▸ **INSTRUCTIONS TO FOLLOW**
Write out the material again word for word, dropping any images it holds.

▸ **INFORMATION SUPPLIED**
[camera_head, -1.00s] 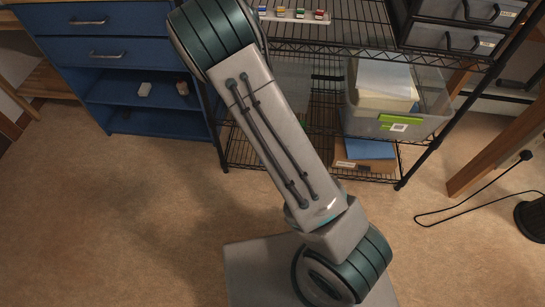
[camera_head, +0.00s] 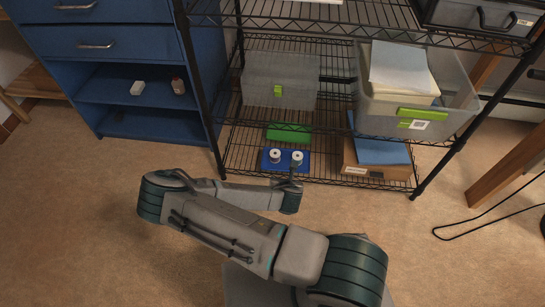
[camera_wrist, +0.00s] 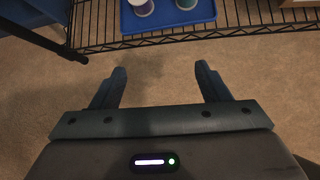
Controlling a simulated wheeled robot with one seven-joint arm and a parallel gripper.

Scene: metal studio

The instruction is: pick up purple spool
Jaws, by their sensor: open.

▸ **EXPECTED OUTPUT**
[camera_head, -1.00s] 
[camera_head, +0.00s] 
[camera_wrist, +0.00s] 
Controlling a simulated wheeled robot with one seven-joint arm and a parallel gripper.

Scene: metal studio

The instruction is: pick up purple spool
Jaws, by their sensor: open.

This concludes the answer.